We’d have also liked a bit more customisation in the hub mode, which starts automatically once the tablet is docked. By default, it’s a minimalist photo display with a Google Home button to launch your smart home controls, but a few extra widgets to quickly access your video doorbell would’ve made the tablet more immediately useful when docked.

The lack of face unlock also slows things down. The power button doubles as a fingerprint scanner, so family members can register themselves on the device and access their own profiles and information just by unlocking the tablet with their finger. The guest mode means visitors can easily use the tablet to control things such as lighting, air conditioning and doorbells without you needing to share any sensitive log-in details with them – that’s particularly convenient for anyone who occasionally rents out their home to strangers.

There’s a choice of 128GB or 256GB of storage, and both configurations are powered by 8GB of RAM and Google’s Tensor G2 processor. There’s an optional case with a striking-looking aluminium ring handle – which looks a tiny bit like a toilet-roll holder – and extra docks can be bought to give the tablet more homes around the house.

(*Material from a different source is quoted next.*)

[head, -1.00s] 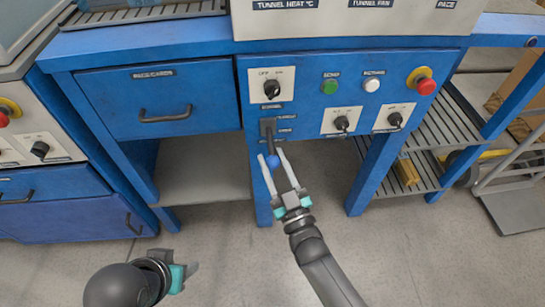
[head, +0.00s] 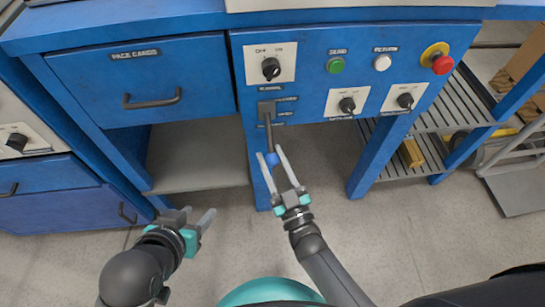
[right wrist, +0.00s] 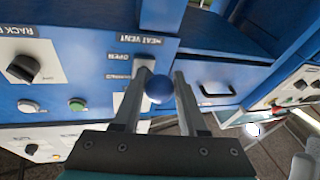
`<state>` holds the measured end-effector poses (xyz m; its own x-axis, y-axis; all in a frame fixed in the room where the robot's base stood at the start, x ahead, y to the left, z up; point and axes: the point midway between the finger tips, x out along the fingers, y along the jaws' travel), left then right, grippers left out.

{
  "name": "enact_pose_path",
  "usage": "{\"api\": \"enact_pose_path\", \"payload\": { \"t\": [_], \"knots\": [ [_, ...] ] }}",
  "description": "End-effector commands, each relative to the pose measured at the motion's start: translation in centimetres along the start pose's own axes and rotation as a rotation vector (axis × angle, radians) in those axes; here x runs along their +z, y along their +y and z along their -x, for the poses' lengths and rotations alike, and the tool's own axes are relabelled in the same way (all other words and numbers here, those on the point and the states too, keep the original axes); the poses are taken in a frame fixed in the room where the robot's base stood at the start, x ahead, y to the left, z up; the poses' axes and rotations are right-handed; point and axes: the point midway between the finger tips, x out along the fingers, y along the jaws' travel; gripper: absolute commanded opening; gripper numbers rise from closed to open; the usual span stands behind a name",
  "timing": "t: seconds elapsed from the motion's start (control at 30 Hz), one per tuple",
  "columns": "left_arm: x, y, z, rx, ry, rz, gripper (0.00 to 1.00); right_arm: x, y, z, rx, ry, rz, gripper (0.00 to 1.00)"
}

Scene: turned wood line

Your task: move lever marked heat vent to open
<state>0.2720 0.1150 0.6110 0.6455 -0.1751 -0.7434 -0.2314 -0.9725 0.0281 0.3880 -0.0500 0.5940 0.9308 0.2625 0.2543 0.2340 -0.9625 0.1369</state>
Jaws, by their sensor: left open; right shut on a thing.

The verdict: Google Pixel Tablet

The Pixel Tablet is a clever little thing. It straddles the line between a traditional tablet and a smart home device, and solves two of the biggest problems in this product category: what to do with your tablet when you’re not using it, and how to share it with the rest of your household. Rather than gathering dust in a drawer – and having no charge left when you actually decide to grab it – the Pixel Tablet takes advantage of its charging speaker dock to become an integrated part of your home.

It is, however, a pretty average lightweight tablet with a just-about-good-enough display. The Android operating system has seen massive improvements to bring it to the bigger screen, but the tablet experience still has a few rough edges to iron out. The app selection is still miles behind the iPad, too. This is still the most family-friendly tablet we’ve tested but, at launch, it feels a little bit like work in progress.